BEGIN Given entries

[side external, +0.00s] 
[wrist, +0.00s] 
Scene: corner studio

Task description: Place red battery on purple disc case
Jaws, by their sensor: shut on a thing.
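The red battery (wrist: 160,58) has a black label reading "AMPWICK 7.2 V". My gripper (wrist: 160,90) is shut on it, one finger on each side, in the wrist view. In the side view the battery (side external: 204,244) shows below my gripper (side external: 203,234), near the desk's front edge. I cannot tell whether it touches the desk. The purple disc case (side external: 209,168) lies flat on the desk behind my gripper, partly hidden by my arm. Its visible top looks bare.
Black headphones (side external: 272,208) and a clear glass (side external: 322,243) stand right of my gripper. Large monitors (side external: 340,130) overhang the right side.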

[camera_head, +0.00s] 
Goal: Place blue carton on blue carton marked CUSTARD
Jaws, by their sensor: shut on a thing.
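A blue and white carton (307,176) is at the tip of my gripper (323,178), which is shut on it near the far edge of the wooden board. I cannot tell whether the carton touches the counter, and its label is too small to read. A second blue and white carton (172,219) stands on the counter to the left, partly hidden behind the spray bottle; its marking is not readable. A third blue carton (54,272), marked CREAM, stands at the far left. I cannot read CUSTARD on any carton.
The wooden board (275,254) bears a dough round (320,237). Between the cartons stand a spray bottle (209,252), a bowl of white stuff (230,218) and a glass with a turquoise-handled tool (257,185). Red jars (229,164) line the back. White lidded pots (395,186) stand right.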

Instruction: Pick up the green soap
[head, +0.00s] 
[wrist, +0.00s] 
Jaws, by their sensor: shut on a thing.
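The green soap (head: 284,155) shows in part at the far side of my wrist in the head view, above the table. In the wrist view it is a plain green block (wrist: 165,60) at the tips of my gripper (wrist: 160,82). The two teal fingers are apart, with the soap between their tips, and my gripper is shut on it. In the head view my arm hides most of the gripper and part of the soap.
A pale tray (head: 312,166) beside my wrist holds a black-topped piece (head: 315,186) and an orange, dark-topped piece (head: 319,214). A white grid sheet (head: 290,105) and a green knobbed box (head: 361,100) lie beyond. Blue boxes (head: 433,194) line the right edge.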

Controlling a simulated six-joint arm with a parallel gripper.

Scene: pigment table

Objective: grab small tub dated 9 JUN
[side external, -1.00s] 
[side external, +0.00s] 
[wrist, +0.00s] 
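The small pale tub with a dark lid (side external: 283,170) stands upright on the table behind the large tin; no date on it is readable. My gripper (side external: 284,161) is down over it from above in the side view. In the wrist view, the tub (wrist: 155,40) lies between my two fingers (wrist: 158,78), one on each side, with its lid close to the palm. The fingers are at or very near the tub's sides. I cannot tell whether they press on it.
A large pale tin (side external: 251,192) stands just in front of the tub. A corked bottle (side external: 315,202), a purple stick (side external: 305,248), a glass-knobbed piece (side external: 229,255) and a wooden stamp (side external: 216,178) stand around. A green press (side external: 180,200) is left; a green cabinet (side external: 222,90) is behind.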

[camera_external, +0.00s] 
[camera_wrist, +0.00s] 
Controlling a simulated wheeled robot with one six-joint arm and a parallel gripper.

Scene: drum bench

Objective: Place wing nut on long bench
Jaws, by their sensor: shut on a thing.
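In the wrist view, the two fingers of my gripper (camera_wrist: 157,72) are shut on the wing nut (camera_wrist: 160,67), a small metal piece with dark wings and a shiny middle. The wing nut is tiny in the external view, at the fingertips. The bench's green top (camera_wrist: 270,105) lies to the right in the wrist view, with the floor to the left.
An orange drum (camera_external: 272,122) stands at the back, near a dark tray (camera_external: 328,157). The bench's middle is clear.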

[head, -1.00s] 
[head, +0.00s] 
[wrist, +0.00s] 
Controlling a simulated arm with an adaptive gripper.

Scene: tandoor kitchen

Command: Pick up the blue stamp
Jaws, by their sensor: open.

END Given entries
BEGIN Given entries

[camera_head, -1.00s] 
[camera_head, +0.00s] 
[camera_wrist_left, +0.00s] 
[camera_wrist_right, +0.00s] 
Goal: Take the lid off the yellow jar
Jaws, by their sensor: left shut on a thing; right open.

END Given entries

- [Given exercise] Looking at the records above, tally the lines holding "Objective" and reply with that number only.

- [Result of this exercise] 2